5) The Steelers limp into the postseason on a four-game losing streak and with a sputtering offense which amassed less than 200 yards in Saturday night's loss to the Bengals. They've averaged 14.3 points per game during the four losses, after averaging 28.4 points per game in Russell Wilson's first seven games as a starter, during which the Steelers went 6-1. The skid has sent them spiraling from a two-game lead in the AFC North to a wild card as the sixth seed. They have the unenviable task of going to Baltimore, the third seed, in Wild Card Weekend. Until recently, the Steelers gave Lamar Jackson more trouble than any other opponent. That narrative ended three weeks ago, when the Ravens pounded the Steelers, 34-17. The beneficiaries of the Steelers' slippage are the Chargers, who are the fifth seed and go to Houston to play the Texans in the first round.

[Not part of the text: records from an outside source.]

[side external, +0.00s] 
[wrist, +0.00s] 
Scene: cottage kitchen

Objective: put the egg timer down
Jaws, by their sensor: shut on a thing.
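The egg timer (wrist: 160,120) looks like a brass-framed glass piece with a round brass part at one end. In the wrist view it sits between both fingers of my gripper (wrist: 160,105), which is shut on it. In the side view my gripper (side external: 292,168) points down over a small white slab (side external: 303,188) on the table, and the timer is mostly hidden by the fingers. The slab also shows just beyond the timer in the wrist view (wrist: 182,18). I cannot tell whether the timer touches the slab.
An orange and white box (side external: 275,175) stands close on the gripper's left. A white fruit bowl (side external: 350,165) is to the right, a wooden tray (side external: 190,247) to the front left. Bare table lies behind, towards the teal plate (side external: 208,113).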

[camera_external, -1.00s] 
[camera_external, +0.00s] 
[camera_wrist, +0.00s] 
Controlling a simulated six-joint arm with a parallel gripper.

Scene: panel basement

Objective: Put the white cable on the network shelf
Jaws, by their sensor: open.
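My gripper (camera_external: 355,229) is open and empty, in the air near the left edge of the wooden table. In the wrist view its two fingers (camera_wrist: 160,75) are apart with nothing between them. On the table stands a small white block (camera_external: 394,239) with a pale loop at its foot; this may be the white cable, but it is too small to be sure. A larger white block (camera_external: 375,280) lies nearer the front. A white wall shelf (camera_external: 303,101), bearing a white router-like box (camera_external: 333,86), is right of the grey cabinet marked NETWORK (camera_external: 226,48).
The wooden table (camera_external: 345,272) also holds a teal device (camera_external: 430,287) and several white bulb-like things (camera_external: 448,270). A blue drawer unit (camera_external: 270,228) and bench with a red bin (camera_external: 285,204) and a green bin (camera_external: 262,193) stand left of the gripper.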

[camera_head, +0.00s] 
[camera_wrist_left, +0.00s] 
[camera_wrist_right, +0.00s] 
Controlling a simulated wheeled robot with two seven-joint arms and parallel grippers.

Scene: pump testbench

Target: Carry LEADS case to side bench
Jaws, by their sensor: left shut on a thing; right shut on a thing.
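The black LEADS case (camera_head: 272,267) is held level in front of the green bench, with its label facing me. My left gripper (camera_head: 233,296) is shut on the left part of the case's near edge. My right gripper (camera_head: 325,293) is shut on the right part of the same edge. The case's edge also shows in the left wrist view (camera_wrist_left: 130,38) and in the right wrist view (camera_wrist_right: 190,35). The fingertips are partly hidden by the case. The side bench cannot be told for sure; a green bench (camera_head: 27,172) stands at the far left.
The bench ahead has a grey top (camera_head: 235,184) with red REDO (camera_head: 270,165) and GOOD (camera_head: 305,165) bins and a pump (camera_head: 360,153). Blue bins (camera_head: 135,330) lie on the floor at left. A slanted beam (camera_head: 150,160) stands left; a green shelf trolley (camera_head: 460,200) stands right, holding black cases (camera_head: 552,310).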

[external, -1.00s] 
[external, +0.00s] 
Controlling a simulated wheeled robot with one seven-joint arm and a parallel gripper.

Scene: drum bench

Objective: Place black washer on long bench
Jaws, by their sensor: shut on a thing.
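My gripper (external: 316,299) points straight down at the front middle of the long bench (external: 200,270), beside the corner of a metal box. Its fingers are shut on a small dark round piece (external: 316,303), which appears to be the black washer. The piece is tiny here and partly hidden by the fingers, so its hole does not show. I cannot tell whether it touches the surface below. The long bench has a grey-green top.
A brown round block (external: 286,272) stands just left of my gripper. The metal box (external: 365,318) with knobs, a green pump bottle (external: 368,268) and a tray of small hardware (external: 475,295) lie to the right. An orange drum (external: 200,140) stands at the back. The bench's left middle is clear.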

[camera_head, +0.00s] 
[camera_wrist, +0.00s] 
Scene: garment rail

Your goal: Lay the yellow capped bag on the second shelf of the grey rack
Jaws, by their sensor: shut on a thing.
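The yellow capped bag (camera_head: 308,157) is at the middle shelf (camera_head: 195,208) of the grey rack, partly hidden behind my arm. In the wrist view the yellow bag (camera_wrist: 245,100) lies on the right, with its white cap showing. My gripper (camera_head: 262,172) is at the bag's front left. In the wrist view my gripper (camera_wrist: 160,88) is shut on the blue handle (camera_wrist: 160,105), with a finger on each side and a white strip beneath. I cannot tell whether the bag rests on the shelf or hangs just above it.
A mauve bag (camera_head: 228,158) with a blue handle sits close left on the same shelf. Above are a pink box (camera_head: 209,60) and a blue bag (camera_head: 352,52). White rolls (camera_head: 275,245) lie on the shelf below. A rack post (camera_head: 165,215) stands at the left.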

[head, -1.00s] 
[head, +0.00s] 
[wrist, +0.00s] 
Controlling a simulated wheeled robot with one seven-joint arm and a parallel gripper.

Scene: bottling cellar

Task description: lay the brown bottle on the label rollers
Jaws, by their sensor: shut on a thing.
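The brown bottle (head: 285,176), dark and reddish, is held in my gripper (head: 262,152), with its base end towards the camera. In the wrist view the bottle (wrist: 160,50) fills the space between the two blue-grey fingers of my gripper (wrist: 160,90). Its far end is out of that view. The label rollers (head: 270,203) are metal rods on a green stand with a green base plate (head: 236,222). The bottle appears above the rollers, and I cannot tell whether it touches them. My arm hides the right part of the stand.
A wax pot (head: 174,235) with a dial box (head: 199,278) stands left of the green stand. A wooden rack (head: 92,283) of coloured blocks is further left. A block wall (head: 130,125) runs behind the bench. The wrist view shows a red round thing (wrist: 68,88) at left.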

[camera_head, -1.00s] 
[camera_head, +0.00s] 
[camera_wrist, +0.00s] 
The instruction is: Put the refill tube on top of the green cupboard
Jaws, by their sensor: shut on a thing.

6) The New England Patriots showed a last spasm of life in beating the Buffalo Bills on Sunday -- not enough to save Jerod Mayo, who was fired after just one season -- causing a seismic shakeup in the top of the draft order for the second straight week. The Tennessee Titans, who finished 3-14, will have the first overall pick. The Cleveland Browns, also 3-14, will pick second. And the New York Giants, who were in the first overall spot before a stunning win over the Colts last week, will pick third. The Patriots will pick fourth. The Titans need a quarterback and the Browns do, too. Whether the Browns, who are still tied to Deshaun Watson for at least one more season, will draft a quarterback remains to be seen. This could leave the Giants potentially on the outside looking in at the top of the quarterback class for a second straight offseason. What they will do is a decision for another day. First, owners John Mara and Steve Tisch must determine if general manager Joe Schoen and head coach Brian Daboll should have a chance to make that decision. And whoever Robert Kraft hires must determine the direction of a Patriots team that has been adrift since Tom Brady departed.